Chile: "a successful earthquake"
Tuesday, August 31, 2010
by Sean Hawkey
Six months ago a massive earthquake hit Chile, it was 8.8 on the Moment magnitude scale, much bigger than the 7.2 earthquake that devasted Haiti the previous month. It released about 500 times the amount of energy released by the quake in Haiti where 230,000 people died. But only 521 people died in Chile.
Michel Cartes, architect working on the ACT response in Chile tells us why it was a "successful earthquake".
There are important reasons why there were relatively few deaths in Chile: the epicentre was closer to a densely populated area in Haiti, and on softer ground that carried more deadly force of the earthquake.
But "there were also social and human reasons that explain why relatively far fewer people died in Chile".
Put simply, "Chile was much better prepared" says Cartes.

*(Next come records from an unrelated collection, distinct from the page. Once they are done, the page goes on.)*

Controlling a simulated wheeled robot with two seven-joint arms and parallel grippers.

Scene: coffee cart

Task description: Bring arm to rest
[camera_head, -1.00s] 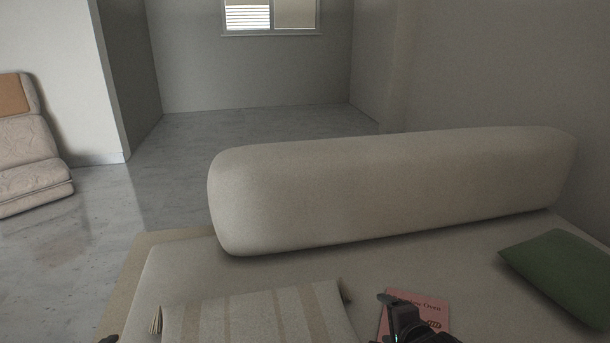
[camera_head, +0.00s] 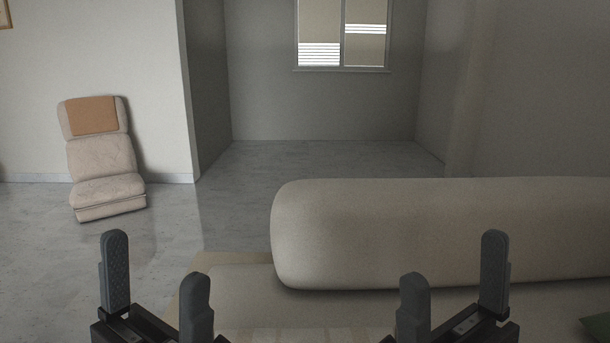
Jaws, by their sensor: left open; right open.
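My left gripper (camera_head: 155,285) is at the bottom left, its two dark grey padded fingers pointing up and spread apart with nothing between them. My right gripper (camera_head: 453,283) is at the bottom, right of the middle, also with its fingers apart and empty. Both show in front of the pale sofa seat and the floor and hold nothing. The arms behind the grippers are out of view.
A beige sofa (camera_head: 365,302) with a long rounded back bolster (camera_head: 430,230) lies ahead. A green cushion (camera_head: 598,325) shows at the right edge. A reclined floor chair (camera_head: 100,160) stands by the left wall. The grey floor (camera_head: 235,215) between is clear.

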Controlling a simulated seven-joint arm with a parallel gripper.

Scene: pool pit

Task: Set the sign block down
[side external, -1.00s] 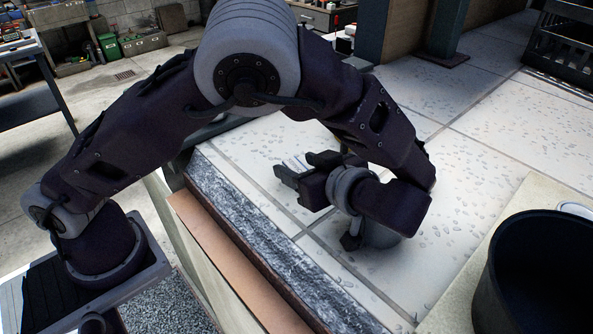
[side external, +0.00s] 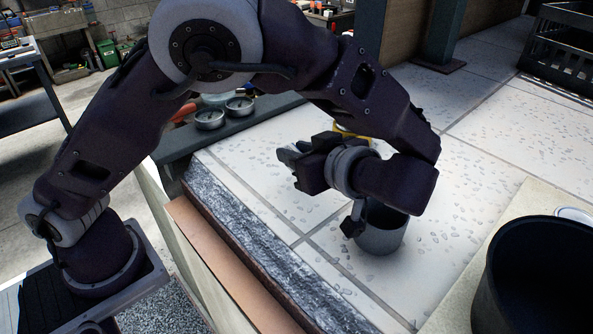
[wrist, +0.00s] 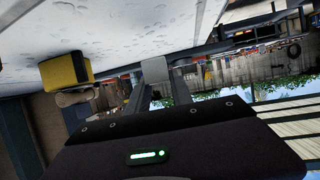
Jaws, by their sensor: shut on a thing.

Building regulations saved lives
"We say that earthquakes don’t kill people, buildings do” explains Cartes. "A big part of preparation for earthquakes is in building regulations, controlling the safety of buildings".
"Chile has good building codes and most buildings are built to high standards. Plans, calculations and buildings are inspected. So when earthquakes come we are ready for them, and the buildings sway the way they are designed to, which is to allow the people to escape".
"The buildings were damaged and will have to be demolished, but in most cases they didn’t collapse" says Cartes "that's why we had a relatively successful earthquake compared to Haiti".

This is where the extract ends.